On the other hand, to convey fear humans use three expressions, four to convey surprise, and five each to convey sadness and anger.
The researchers explained that the differences in how our faces convey happiness can be as simple as the size of our smiles or the crinkles near our eyes.
"This was delightful to discover, because it speaks about the complex nature of happiness," said Aleix Martinez, Professor at The Ohio State University. "Happiness acts as a social glue and needs the complexity of different facial expressions; disgust is just that: disgust," Martinez said.
The study showed that humans can configure their faces in thousands and thousands of ways to convey emotion -- from anger to sadness to riotous joy -- but only 35 expressions are actually similar across cultures.

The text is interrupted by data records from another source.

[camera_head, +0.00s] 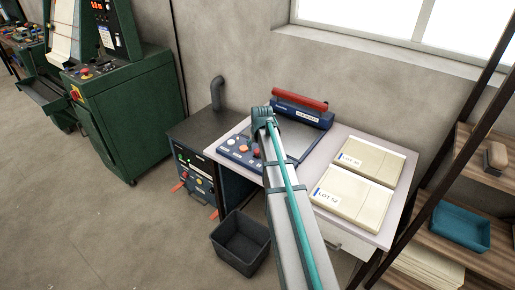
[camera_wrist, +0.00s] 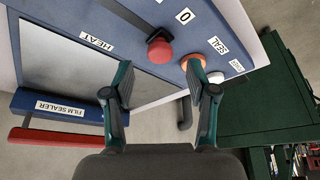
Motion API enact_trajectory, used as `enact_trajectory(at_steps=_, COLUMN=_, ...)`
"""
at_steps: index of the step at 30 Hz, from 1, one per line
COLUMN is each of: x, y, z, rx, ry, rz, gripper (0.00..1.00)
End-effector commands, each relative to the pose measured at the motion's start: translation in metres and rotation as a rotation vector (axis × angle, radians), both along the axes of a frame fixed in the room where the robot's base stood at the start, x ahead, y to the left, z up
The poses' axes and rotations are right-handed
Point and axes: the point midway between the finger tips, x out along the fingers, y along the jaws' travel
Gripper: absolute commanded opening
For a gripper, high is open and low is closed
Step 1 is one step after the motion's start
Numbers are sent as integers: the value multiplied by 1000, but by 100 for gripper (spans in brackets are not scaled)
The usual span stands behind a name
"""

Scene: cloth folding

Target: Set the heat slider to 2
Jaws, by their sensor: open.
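The film sealer (camera_head: 311,115) is a blue machine with a grey plate and a red bar, on the table. In the wrist view, its blue panel carries a HEAT label (camera_wrist: 97,42), a label reading 0 (camera_wrist: 185,15) and a red knob (camera_wrist: 159,50) on a dark stem. The knob appears to be the heat slider's handle; no 2 mark is readable. My gripper (camera_wrist: 160,76) is open and empty, its fingertips apart on either side of the knob's line. The knob shows just beyond them, without visible contact. In the head view, my gripper (camera_head: 262,113) is over the sealer and my arm hides part of the panel.
An orange button (camera_wrist: 195,62) beside the SEAL label (camera_wrist: 218,46) is close to one fingertip, with a white button (camera_wrist: 215,77) beyond. Pale LOT-labelled stacks (camera_head: 372,159) lie right of the sealer. A dark bin (camera_head: 240,242) is on the floor; a shelf (camera_head: 470,225) stands right.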

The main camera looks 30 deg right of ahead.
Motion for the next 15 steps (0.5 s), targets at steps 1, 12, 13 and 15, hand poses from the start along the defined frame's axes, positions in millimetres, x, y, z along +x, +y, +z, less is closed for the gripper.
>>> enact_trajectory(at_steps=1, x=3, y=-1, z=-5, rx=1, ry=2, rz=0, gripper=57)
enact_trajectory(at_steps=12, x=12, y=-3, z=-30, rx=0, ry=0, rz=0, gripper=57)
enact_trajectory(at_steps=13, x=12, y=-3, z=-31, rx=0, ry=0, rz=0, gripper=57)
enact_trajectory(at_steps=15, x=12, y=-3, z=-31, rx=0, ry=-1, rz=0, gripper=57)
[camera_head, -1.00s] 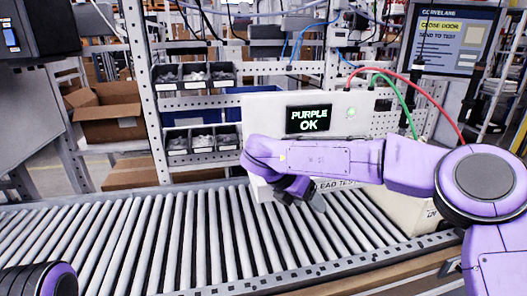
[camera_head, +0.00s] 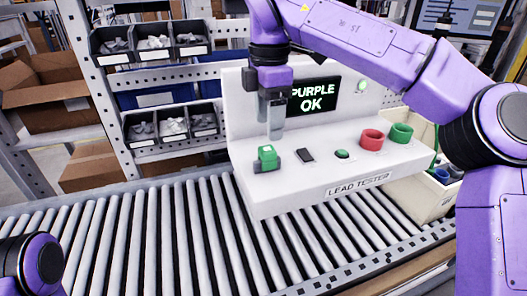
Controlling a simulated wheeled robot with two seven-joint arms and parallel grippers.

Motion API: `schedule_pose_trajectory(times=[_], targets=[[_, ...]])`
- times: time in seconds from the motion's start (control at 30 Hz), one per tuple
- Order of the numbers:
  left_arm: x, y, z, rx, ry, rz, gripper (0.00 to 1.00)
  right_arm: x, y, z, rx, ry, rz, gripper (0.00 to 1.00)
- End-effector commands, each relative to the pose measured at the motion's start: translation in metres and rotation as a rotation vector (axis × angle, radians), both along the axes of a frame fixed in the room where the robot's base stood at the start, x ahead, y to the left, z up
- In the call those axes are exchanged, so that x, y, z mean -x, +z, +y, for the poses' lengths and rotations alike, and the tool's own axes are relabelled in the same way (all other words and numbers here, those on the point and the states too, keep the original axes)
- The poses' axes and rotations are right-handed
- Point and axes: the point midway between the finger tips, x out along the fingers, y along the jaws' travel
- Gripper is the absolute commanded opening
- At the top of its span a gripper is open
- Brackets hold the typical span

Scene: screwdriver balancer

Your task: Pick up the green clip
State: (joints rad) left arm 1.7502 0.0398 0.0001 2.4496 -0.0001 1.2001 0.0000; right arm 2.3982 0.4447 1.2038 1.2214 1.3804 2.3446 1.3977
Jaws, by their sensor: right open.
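The green clip (camera_head: 267,154), a small green block with a dark base, sits at the left end of the lead tester's white ledge (camera_head: 310,203). My right gripper (camera_head: 271,134) points down just above and slightly behind it in the picture. Its grey fingers are apart from the clip, and it holds nothing that I can see. It covers part of the tester's display (camera_head: 314,95), which reads "PURPLE OK". My left gripper is out of view; only a part of my left arm shows at the lower left.
A roller conveyor (camera_head: 140,240) runs in front. A beige bin (camera_head: 425,199) stands at right. Part bins (camera_head: 174,126) hang behind.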

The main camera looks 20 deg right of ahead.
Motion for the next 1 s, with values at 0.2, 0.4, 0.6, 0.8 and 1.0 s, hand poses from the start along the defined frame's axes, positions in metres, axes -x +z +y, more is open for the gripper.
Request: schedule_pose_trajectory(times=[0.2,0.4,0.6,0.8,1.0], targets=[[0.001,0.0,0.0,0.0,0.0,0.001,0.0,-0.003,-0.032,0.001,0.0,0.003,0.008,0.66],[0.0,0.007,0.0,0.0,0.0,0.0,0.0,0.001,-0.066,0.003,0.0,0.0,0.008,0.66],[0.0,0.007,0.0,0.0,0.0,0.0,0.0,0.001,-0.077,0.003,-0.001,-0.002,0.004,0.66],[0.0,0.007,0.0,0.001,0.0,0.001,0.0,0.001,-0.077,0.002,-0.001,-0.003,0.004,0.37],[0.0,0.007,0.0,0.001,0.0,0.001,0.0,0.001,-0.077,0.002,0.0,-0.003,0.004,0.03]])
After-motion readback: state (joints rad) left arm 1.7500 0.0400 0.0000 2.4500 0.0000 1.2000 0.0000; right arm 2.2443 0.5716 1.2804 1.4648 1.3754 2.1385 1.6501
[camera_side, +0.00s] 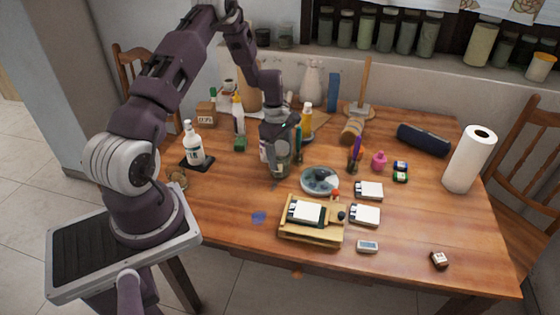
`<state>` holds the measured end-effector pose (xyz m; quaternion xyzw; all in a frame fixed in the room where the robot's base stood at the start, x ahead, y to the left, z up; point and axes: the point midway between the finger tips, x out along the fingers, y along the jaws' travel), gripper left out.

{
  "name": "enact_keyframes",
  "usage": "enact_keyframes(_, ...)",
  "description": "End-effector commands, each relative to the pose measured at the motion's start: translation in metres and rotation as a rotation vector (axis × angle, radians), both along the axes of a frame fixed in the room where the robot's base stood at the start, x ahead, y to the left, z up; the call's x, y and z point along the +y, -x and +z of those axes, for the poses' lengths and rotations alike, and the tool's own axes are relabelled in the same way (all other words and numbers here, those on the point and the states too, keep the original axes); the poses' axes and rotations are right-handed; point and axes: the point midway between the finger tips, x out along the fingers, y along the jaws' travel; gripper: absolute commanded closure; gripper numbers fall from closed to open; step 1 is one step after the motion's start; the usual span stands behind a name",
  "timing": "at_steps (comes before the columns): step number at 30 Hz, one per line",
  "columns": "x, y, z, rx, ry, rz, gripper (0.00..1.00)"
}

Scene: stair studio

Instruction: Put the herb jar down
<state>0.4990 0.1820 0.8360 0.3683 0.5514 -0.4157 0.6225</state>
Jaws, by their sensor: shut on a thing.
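My gripper (279,146) points down over the left-middle part of the wooden table. It is shut on the herb jar (280,167), a grey-green glass-looking jar whose upper part is hidden by the gripper. The jar is upright. I cannot tell from this angle whether its base touches the table (221,187) or hangs just above it.
A grey-blue plate (320,180) lies just right of the jar. A wooden stand with cards (312,220) is in front. A white bottle (193,144) stands at left, and a paper roll (469,160) at right. The table's front right is mostly clear.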

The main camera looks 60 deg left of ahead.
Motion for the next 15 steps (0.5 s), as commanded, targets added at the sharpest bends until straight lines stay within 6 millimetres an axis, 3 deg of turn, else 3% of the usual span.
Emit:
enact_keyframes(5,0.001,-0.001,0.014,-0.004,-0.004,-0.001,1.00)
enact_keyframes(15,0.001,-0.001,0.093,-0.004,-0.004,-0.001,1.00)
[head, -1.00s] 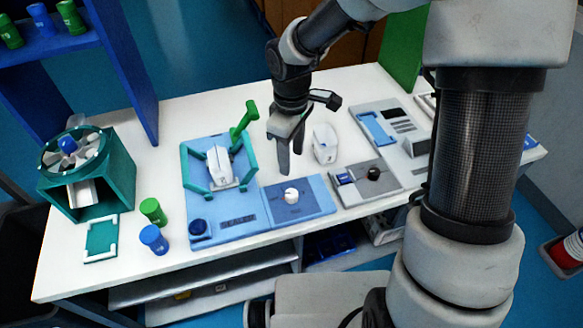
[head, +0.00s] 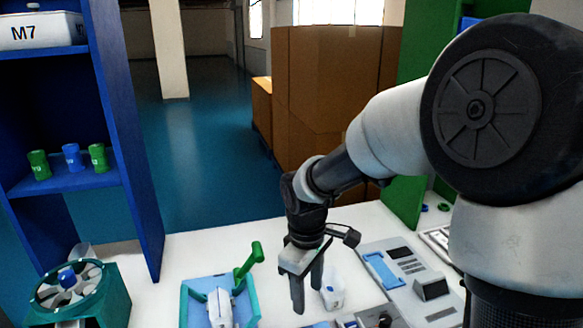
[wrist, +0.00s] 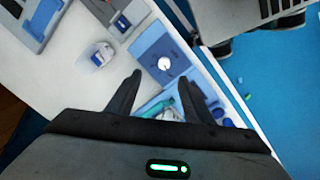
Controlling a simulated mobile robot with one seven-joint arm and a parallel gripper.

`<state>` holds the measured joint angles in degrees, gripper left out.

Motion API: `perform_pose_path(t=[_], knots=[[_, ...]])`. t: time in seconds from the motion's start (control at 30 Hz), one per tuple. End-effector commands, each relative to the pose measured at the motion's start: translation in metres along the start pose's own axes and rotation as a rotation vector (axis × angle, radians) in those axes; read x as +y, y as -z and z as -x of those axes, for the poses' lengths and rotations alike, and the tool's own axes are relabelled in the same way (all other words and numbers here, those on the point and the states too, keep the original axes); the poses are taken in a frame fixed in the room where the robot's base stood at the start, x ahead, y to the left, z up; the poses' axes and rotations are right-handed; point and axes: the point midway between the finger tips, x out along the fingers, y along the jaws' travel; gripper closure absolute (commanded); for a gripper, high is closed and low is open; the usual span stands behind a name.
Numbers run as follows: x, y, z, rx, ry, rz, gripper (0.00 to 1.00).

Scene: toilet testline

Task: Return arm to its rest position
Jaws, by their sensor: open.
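My gripper (head: 308,290) hangs over the white table (head: 180,262) in the head view, fingers pointing down. Its two fingers are apart, with nothing between them. In the wrist view my gripper (wrist: 158,92) also shows open, above a blue panel with a white knob (wrist: 164,63). My arm reaches in from the right, bent at a large round joint. In the head view the blue fixture with a green lever (head: 250,260) is to the left of the gripper. A white container (head: 332,290) is just to its right.
A blue shelf (head: 140,180) with green and blue cups stands at the left. A teal fan unit (head: 105,305) is at the table's left. A grey panel station (head: 400,275) is on the right. Brown boxes (head: 325,100) stand behind. Blue floor (head: 200,150) lies open beyond the table.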

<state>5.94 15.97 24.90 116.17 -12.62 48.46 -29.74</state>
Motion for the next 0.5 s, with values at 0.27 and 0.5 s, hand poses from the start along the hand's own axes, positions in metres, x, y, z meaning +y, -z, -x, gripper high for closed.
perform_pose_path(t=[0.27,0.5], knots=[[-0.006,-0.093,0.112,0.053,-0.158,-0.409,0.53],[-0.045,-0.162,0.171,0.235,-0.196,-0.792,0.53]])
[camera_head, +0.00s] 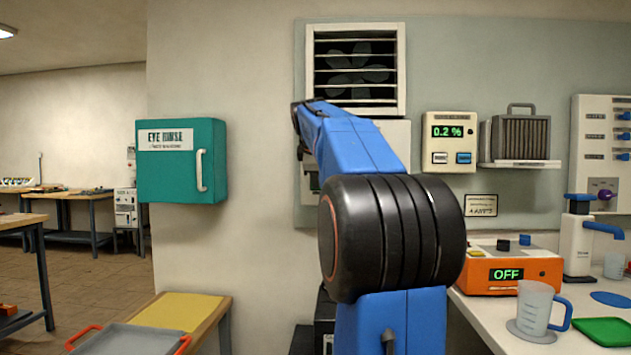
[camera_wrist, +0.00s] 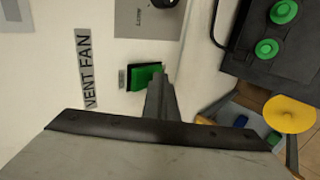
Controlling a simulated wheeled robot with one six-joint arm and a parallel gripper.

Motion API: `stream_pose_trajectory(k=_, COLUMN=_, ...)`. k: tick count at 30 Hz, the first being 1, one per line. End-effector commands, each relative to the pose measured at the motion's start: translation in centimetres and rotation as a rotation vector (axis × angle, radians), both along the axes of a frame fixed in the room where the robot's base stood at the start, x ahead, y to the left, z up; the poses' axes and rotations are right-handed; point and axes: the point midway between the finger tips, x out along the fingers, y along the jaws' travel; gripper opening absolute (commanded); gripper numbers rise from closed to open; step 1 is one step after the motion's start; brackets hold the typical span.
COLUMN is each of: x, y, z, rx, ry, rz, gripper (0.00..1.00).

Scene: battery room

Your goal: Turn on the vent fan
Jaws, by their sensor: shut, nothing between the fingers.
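The vent fan (camera_head: 355,70) sits behind slats in a white frame high on the wall. Below it, a pale panel (camera_head: 396,132) is mostly hidden by my blue arm. In the wrist view, a "VENT FAN" label (camera_wrist: 88,70) and a green rocker switch (camera_wrist: 140,78) show on a pale surface, turned sideways. My gripper (camera_wrist: 160,88) is shut and empty, its fingertips at the switch's edge in the picture. I cannot tell whether they touch it. In the head view my gripper is hidden behind the arm.
A teal eye rinse cabinet (camera_head: 182,160) hangs left of the arm. A "0.2 %" display box (camera_head: 449,142) hangs right. An orange unit (camera_head: 512,272) reading OFF and a clear jug (camera_head: 535,305) stand on the right bench. A black box with green caps (camera_wrist: 285,35) is near in the wrist view.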

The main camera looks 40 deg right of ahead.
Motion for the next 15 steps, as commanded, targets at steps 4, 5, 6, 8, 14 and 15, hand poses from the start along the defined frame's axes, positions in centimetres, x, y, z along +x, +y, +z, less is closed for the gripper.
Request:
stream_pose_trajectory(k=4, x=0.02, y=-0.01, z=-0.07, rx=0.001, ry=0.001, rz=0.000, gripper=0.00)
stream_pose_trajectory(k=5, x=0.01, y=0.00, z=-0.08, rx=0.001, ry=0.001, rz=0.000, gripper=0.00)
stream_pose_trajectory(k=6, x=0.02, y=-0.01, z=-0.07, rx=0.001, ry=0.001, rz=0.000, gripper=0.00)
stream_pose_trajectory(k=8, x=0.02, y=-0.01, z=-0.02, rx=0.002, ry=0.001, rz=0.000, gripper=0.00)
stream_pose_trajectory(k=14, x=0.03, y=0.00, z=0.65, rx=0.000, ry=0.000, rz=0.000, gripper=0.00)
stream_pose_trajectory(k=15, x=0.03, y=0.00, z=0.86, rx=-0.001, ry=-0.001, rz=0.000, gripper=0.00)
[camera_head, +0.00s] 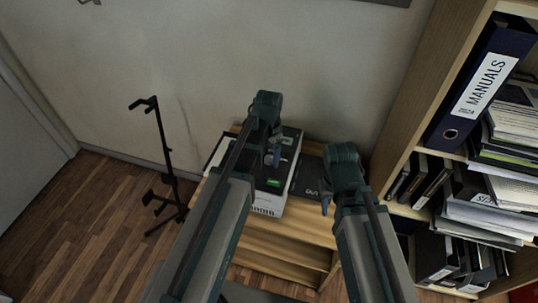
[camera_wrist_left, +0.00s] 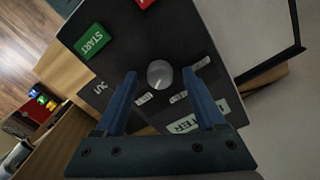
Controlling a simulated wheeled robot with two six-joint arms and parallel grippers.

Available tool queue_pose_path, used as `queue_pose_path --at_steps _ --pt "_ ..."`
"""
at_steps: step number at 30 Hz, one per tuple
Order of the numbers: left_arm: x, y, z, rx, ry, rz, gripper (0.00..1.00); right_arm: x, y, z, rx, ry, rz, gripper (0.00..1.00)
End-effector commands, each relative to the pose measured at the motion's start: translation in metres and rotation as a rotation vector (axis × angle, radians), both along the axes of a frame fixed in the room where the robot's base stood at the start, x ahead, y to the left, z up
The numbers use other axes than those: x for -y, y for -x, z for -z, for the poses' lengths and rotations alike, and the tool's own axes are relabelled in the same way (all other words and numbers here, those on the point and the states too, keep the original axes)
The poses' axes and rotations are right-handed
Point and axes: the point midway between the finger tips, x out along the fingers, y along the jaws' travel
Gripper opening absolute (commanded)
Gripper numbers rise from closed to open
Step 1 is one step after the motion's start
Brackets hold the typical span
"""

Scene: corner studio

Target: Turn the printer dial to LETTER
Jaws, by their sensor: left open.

For the study, published in the journal IEEE Transactions on Affective Computing, the team assembled a list of 821 English words that describe feelings and then used those words to mine the Internet for images of people's faces.
The words were translated into Spanish, Mandarin Chinese, Farsi and Russian, and plugged into search engines popular in 31 countries across North America, South America, Europe, Asia and Australia to download an equal number of images.
They found approximately 7.2 million images of facial expressions across a variety of cultures.
Based on computer algorithms, the team found that the human face is capable of configuring itself in 16,384 unique ways, combining different muscles in different ways.
The researchers took the 7.2 million images their searches yielded and sorted them into categories, looking for those that expressed emotion across cultures. They found only 35.